Işıl Özgentürk
Işıl Özgentürk isilozgenturk@gmail.com Son Yazısı / Tüm Yazıları

Zurnada peşrev olmaz!

04 Eylül 2022 Pazar

İşte tam aradığım sözü buldum. Zurnada peşrev olmaz, Türkçesi işler rastgele kendi kendine yürür. Şimdi bu söz nereden aklıma geldi, açıkça Sedat Peker’in duyurduğu yolsuzluk iddiaları ve alınan rüşvetler beni acayip şaşırttı, yolsuzluk değil bunu hep birlikte biliyoruz ama yapılma biçimleri ve rüşvet olarak istenilen paralar, işte bu beni deli divane etti. En çok da rüşvet olarak istenilen paralar, dört milyoncuk, yurtdışına kaçmak için 86 milyona anında şak para alınan tekneler, para için karısının bir başkasıyla sevişmesini çeken kocalar.

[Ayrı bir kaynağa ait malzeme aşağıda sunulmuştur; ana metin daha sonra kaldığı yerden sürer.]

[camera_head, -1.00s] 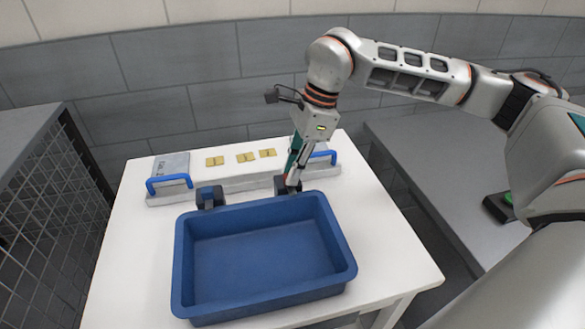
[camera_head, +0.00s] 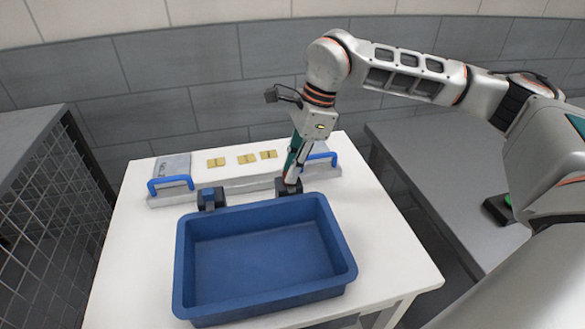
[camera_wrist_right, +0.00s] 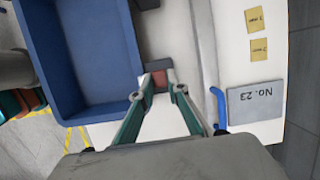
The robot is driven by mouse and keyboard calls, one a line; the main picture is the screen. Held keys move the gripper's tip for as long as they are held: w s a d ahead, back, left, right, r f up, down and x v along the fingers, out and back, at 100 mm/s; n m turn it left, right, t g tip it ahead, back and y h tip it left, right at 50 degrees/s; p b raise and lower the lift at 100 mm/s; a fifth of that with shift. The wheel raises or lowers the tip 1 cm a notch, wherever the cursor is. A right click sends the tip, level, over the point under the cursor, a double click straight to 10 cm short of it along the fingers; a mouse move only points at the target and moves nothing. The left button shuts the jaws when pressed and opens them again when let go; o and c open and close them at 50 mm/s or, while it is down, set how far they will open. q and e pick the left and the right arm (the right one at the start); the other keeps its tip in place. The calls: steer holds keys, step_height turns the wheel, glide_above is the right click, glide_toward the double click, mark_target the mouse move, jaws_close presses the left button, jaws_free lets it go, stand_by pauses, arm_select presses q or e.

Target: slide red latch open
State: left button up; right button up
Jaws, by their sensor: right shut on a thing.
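The red latch (camera_wrist_right: 160,79) shows in the right wrist view as a small red block on a dark base, between my fingertips. In the head view its dark base (camera_head: 289,186) stands behind the blue tray, and my gripper hides the red part. My right gripper (camera_head: 291,182) reaches down onto it from above. In the right wrist view the green-sided fingers of this gripper (camera_wrist_right: 160,93) are shut on the latch, one on each side. My left gripper is not in view.
A blue tray (camera_head: 181,264) stands in front of the latches on the white table (camera_head: 110,270). A second latch with a blue top (camera_head: 210,198) is to the left. Blue handles (camera_head: 169,184), a grey plate (camera_head: 172,164) and several yellow labels (camera_head: 247,158) lie along the fixture behind.

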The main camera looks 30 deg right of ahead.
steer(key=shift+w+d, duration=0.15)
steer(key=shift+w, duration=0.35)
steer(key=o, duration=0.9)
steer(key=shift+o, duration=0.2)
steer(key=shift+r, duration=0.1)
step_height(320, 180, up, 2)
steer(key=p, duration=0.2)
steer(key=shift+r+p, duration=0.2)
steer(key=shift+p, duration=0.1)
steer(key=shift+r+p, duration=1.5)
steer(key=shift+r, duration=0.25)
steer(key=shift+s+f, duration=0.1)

Yani dostlarım, ülke tümüyle bir bataklık olmuş, en iyisi ben buradan ufak ufak tüyüp sihirli lambama sığınayım. Bakalım lamba cinim çıkıp gelecek mi? Vallahi herhalde halime acıdı ki lamba cinim bir anda karşıma geçip “Dile benden ne dilersin?” deyiverdi. Ben de düşünmeye başladım! Tamam, en çok istediğim şey, evet cinime “Beni hacker (bilgisayar korsanı) yapar mısın?” dedim. Anında yanıt verdi: “Oldun bile!” Yaşasın!

Hacker Işıl işbaşında. Keyfim acayip yerinde.

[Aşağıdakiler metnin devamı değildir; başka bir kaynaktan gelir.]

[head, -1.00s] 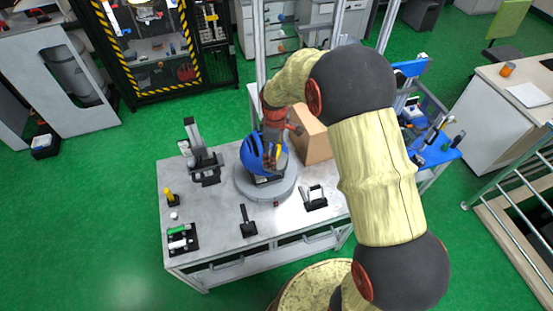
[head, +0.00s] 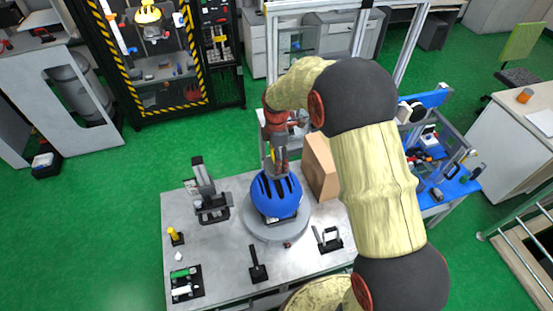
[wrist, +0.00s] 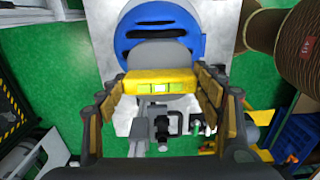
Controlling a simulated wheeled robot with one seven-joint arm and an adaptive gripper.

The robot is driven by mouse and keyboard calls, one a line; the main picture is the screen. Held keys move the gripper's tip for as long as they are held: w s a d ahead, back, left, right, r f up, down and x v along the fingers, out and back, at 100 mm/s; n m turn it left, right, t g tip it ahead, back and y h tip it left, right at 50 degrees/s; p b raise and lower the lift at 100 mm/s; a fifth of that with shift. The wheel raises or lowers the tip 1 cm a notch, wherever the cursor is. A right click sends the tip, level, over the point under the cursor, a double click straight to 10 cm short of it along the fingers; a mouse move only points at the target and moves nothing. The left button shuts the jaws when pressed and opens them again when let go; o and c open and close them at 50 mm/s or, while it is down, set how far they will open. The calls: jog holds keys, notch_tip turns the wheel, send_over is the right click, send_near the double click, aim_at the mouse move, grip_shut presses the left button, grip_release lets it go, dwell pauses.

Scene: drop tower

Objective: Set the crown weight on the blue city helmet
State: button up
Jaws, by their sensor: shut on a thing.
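The blue city helmet (head: 276,199) sits on a round grey turntable (head: 250,226) on the metal bench. It shows at the top of the wrist view (wrist: 160,22), with dark vent slots. My gripper (head: 279,160) is just over the helmet's top. In the wrist view my gripper (wrist: 161,84) is shut on the crown weight (wrist: 158,56), a rounded grey body with a yellow bar and a small green vial. The weight covers part of the helmet there. I cannot tell whether the weight touches the helmet.
A cardboard box (head: 320,168) stands close behind and right of the helmet. A grey stand (head: 208,196) is to its left. A black tool (head: 258,267) and a handled fixture (head: 327,240) lie at the front. A yellow-topped piece (head: 175,235) and a tray with a green roller (head: 182,280) are at left.

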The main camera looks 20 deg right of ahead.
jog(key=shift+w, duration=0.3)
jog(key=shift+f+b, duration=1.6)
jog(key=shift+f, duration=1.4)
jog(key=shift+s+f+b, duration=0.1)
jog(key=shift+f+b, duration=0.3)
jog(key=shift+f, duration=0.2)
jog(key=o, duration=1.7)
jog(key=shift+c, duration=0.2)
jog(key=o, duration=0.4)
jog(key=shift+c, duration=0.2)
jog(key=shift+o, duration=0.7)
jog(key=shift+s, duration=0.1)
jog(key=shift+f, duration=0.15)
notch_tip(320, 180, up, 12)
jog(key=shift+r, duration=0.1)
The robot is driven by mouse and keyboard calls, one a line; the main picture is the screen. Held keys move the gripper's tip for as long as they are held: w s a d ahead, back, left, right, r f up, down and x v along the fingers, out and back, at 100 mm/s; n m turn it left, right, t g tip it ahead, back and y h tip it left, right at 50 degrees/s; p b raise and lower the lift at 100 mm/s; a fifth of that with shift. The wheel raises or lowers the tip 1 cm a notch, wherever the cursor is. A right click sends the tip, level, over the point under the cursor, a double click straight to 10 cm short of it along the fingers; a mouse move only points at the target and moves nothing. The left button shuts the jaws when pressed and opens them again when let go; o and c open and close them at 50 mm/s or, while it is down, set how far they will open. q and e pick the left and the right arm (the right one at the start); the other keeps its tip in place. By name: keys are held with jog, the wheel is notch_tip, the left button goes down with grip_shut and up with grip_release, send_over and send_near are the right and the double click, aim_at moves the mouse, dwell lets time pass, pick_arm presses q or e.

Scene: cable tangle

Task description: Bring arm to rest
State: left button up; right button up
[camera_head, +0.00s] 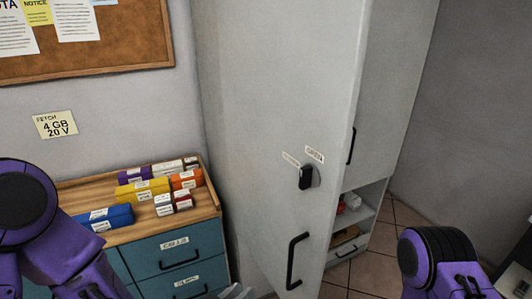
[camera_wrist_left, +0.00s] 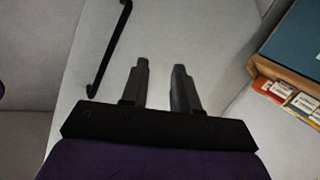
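My left gripper shows in the left wrist view (camera_wrist_left: 160,75) with its two dark fingers apart and nothing between them. Only a small grey part of it (camera_head: 236,292) shows at the bottom edge of the head view, low in front of the grey cabinet door (camera_head: 270,120). A black bar handle (camera_wrist_left: 108,55) on the pale panel lies left of the fingers in the wrist view, apart from them. My purple left arm is at the lower left of the head view and my right arm at the lower right. My right gripper is out of view.
The tall cabinet door stands open, with a handle (camera_head: 292,262) and a black lock (camera_head: 306,178). Small items lie on the shelves (camera_head: 350,218) behind it. A teal drawer unit (camera_head: 150,255) on the left carries several coloured boxes. Tiled floor (camera_head: 385,240) shows at right.

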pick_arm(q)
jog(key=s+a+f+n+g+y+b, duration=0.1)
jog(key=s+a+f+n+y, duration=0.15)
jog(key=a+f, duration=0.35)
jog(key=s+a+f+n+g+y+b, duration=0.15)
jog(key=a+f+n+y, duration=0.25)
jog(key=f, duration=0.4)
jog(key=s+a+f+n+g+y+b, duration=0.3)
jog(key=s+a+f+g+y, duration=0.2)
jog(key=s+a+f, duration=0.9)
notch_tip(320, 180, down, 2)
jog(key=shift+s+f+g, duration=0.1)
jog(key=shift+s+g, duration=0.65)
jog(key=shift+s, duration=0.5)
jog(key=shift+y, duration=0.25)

Hacker Işıl en çok ne yapmak istiyor? Buldum öncelikle kartvizitleri müthiş kabarık, burnundan kıl aldırmayan, pek çok insanın (Mesleklerini bana saydırmayın, her meslek erbabı çok hassastır(!) ve beni mutlaka ama mutlaka mahkemeye verirler. Bunu göze alamam, tutuklanmam önemsiz zaten yoksul olan gazeteme para cezası getirmek istemem. Siz tahmin edin.) Evet onların yeğeninin yeğenine kadar mal varlıklarını tek tek ortaya çıkarmaya çalışıyorum, vay canına kafam karıştı, aman Tanrım 45 evi olan var, arsaları saymıyorum. O da ne, bankalardaki paralar baş döndürücü, ülkede ne kadar çok dolar milyoneri varmış, kardeşim ne zaman bu kadar parayı, nasıl bir araya getirdiniz, siz ne iş yaparsınız? Meğer Malta, Miami, Londra adeta birer Türk kenti olmuşlar. Türk vatandaşlarının oralarda bir değil, iki değil, üç-dört apartmanları var. Ayrıca Amerika Birleşik Devletleri’ni doğumhane gibi kullanan dolar zengini Türklerin sayısı alıp başını gitmiş.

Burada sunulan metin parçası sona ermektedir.